## Task statement:
Your task is to repeat the lines below exactly, excluding any pictures they contain.

## Available data:

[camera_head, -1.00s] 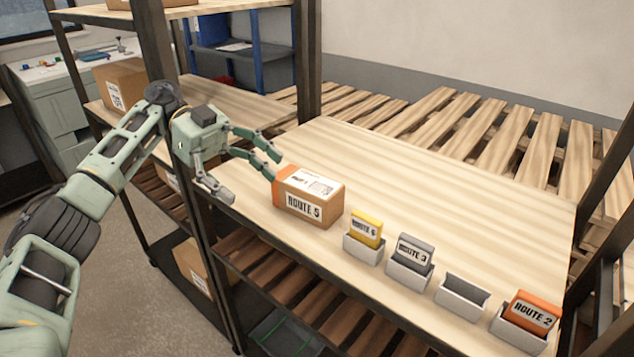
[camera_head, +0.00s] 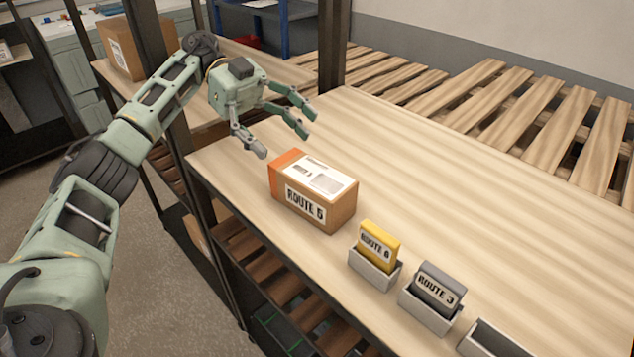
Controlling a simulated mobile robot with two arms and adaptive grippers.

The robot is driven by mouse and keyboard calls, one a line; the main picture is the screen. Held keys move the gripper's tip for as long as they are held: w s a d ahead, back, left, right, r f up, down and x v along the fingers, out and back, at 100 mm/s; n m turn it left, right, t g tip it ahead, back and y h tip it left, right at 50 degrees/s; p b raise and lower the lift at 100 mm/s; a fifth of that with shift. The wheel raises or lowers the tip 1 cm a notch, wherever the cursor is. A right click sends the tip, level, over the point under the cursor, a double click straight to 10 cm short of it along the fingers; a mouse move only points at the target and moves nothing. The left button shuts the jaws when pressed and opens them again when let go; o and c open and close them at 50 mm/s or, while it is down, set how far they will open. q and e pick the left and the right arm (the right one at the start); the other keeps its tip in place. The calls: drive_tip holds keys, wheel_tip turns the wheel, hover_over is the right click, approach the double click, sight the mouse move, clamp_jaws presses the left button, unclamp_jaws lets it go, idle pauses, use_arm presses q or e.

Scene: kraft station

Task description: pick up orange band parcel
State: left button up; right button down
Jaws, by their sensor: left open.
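The orange band parcel (camera_head: 325,205) is a brown carton with an orange band on its left end, a white label on top and a "ROUTE" label on its front. It rests on the wooden shelf top (camera_head: 440,190), close to the front edge. My left gripper (camera_head: 284,138) is open and empty, above and behind the parcel's orange end, with its fingers spread and pointing right. It appears apart from the parcel. My right gripper is not in view.
Right of the parcel along the front edge stand a holder with a yellow card (camera_head: 379,242), a holder with a grey card (camera_head: 438,287) and a pale holder (camera_head: 490,340). A dark shelf post stands left. The shelf behind the parcel is clear.

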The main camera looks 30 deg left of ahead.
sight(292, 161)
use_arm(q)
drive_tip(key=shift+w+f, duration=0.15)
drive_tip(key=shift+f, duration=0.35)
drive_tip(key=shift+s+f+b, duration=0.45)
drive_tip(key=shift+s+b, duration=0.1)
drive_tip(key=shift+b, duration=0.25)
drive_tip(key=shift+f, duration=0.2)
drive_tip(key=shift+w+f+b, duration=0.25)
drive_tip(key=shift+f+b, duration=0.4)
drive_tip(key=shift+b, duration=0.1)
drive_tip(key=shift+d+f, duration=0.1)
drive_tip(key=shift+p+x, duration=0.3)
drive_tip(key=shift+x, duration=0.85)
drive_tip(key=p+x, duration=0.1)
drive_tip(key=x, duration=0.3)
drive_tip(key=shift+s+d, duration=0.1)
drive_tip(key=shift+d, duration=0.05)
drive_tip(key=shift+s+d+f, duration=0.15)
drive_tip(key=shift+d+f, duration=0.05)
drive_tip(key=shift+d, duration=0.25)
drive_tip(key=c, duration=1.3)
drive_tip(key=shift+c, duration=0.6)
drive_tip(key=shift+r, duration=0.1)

## Full answer:
[camera_head, -1.00s] 
[camera_head, +0.00s] 
Controlling a simulated mobile robot with two arms and adaptive grippers.

The robot is driven by mouse and keyboard calls, one a line; the main picture is the screen. Held keys move the gripper's tip for as long as they are held: w s a d ahead, back, left, right, r f up, down and x v along the fingers, out and back, at 100 mm/s; n m turn it left, right, t g tip it ahead, back and y h tip it left, right at 50 degrees/s; p b raise and lower the lift at 100 mm/s; a fifth of that with shift. The wheel raises or lowers the tip 1 cm a notch, wherever the cursor is. A right click sends the tip, level, over the point under the cursor, a double click straight to 10 cm short of it along the fingers; a mouse move only points at the target and moves nothing. The left button shuts the jaws when pressed and opens them again when let go; o and c open and close them at 50 mm/s or, while it is down, set how far they will open. q and e pick the left and the right arm (the right one at the start); the other keeps its tip in place. The calls: drive_tip holds keys, wheel_tip turns the wheel, hover_over is the right click, approach the double click, sight the mouse move, clamp_jaws presses the left button, unclamp_jaws lets it go, idle pauses, use_arm presses q or e.

Scene: kraft station

Task description: pick up orange band parcel
State: left button up; right button down
Jaws, by their sensor: left open.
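The orange band parcel (camera_head: 325,205) is a brown carton with an orange band on its left end, a white label on top and a "ROUTE" label on its front. It rests on the wooden shelf top (camera_head: 440,190), close to the front edge. My left gripper (camera_head: 284,138) is open and empty, above and behind the parcel's orange end, with its fingers spread and pointing right. It appears apart from the parcel. My right gripper is not in view.
Right of the parcel along the front edge stand a holder with a yellow card (camera_head: 379,242), a holder with a grey card (camera_head: 438,287) and a pale holder (camera_head: 490,340). A dark shelf post stands left. The shelf behind the parcel is clear.

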The main camera looks 30 deg left of ahead.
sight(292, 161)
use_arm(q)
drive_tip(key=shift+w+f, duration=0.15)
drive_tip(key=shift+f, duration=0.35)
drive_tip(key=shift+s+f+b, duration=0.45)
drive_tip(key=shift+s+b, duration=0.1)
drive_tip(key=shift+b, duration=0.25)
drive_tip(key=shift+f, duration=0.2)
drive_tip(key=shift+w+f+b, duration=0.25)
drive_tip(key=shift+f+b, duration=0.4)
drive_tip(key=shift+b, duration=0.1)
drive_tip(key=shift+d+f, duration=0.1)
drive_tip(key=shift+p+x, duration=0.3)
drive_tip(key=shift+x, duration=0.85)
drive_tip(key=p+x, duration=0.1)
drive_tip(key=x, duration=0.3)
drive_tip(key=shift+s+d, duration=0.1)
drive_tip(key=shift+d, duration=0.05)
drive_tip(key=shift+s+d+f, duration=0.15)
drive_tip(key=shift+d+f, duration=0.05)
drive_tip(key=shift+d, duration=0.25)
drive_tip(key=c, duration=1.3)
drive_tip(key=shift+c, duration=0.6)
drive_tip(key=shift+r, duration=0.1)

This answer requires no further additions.